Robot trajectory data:
## START

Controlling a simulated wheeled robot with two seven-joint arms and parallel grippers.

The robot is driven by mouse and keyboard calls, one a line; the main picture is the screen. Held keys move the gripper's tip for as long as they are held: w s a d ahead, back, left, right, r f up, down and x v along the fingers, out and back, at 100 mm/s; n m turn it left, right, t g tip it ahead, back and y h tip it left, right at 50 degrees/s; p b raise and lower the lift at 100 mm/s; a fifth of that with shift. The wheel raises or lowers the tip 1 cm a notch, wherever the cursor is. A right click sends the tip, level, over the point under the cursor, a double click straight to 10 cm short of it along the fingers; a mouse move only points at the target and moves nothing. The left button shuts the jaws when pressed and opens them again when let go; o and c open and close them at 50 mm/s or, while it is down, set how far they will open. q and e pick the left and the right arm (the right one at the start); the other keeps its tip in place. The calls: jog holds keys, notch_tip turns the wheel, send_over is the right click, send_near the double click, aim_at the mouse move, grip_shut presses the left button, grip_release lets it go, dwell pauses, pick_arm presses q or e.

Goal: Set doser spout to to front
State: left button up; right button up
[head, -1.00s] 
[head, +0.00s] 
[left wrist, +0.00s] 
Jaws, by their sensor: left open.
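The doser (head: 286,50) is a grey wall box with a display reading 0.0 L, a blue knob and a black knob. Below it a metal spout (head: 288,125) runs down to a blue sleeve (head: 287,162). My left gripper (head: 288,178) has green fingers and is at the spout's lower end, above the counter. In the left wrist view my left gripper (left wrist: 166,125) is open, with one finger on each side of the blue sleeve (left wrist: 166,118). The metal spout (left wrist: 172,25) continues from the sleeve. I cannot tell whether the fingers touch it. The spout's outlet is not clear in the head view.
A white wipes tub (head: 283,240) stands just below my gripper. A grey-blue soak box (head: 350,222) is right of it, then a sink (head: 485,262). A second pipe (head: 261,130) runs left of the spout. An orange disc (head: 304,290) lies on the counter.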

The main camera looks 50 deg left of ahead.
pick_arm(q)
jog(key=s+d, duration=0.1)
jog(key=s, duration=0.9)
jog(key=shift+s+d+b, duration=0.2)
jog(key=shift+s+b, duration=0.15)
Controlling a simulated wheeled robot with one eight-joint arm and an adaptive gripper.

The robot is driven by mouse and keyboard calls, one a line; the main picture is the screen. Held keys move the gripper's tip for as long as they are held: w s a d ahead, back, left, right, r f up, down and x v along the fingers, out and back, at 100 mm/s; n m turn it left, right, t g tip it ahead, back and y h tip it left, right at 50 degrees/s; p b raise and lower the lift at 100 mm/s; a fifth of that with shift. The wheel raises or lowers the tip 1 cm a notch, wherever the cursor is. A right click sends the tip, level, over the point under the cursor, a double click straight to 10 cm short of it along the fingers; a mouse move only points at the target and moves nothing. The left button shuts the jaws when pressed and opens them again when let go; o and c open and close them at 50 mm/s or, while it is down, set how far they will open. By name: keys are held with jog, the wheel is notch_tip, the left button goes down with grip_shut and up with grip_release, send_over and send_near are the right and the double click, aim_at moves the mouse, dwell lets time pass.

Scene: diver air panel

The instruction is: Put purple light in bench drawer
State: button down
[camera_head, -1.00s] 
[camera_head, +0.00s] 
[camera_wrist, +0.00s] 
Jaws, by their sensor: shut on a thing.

## END

# EXERCISE REQUIREMENTS:
Exactly as shown above, return every record.

# IN RESPONSE:
Controlling a simulated wheeled robot with two seven-joint arms and parallel grippers.

The robot is driven by mouse and keyboard calls, one a line; the main picture is the screen. Held keys move the gripper's tip for as long as they are held: w s a d ahead, back, left, right, r f up, down and x v along the fingers, out and back, at 100 mm/s; n m turn it left, right, t g tip it ahead, back and y h tip it left, right at 50 degrees/s; p b raise and lower the lift at 100 mm/s; a fifth of that with shift. The wheel raises or lowers the tip 1 cm a notch, wherever the cursor is. A right click sends the tip, level, over the point under the cursor, a double click straight to 10 cm short of it along the fingers; a mouse move only points at the target and moves nothing. The left button shuts the jaws when pressed and opens them again when let go; o and c open and close them at 50 mm/s or, while it is down, set how far they will open. q and e pick the left and the right arm (the right one at the start); the other keeps its tip in place. The calls: jog holds keys, notch_tip turns the wheel, send_over is the right click, send_near the double click, aim_at the mouse move, grip_shut presses the left button, grip_release lets it go, dwell pauses, pick_arm presses q or e.

Goal: Set doser spout to to front
State: left button up; right button up
[head, -1.00s] 
[head, +0.00s] 
[left wrist, +0.00s] 
Jaws, by their sensor: left open.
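The doser (head: 286,50) is a grey wall box with a display reading 0.0 L, a blue knob and a black knob. Below it a metal spout (head: 288,125) runs down to a blue sleeve (head: 287,162). My left gripper (head: 288,178) has green fingers and is at the spout's lower end, above the counter. In the left wrist view my left gripper (left wrist: 166,125) is open, with one finger on each side of the blue sleeve (left wrist: 166,118). The metal spout (left wrist: 172,25) continues from the sleeve. I cannot tell whether the fingers touch it. The spout's outlet is not clear in the head view.
A white wipes tub (head: 283,240) stands just below my gripper. A grey-blue soak box (head: 350,222) is right of it, then a sink (head: 485,262). A second pipe (head: 261,130) runs left of the spout. An orange disc (head: 304,290) lies on the counter.

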The main camera looks 50 deg left of ahead.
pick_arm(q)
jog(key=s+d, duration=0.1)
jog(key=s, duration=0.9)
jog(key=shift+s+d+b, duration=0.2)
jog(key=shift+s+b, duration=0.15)
Controlling a simulated wheeled robot with one eight-joint arm and an adaptive gripper.

The robot is driven by mouse and keyboard calls, one a line; the main picture is the screen. Held keys move the gripper's tip for as long as they are held: w s a d ahead, back, left, right, r f up, down and x v along the fingers, out and back, at 100 mm/s; n m turn it left, right, t g tip it ahead, back and y h tip it left, right at 50 degrees/s; p b raise and lower the lift at 100 mm/s; a fifth of that with shift. The wheel raises or lowers the tip 1 cm a notch, wherever the cursor is. A right click sends the tip, level, over the point under the cursor, a double click straight to 10 cm short of it along the fingers; a mouse move only points at the target and moves nothing. The left button shuts the jaws when pressed and opens them again when let go; o and c open and close them at 50 mm/s or, while it is down, set how far they will open. By name: keys are held with jog, the wheel is notch_tip, the left button goes down with grip_shut and up with grip_release, send_over and send_near are the right and the double click, aim_at moves the mouse, dwell lets time pass.

Scene: diver air panel

The instruction is: Put purple light in bench drawer
State: button down
[camera_head, -1.00s] 
[camera_head, +0.00s] 
[camera_wrist, +0.00s] 
Jaws, by their sensor: shut on a thing.

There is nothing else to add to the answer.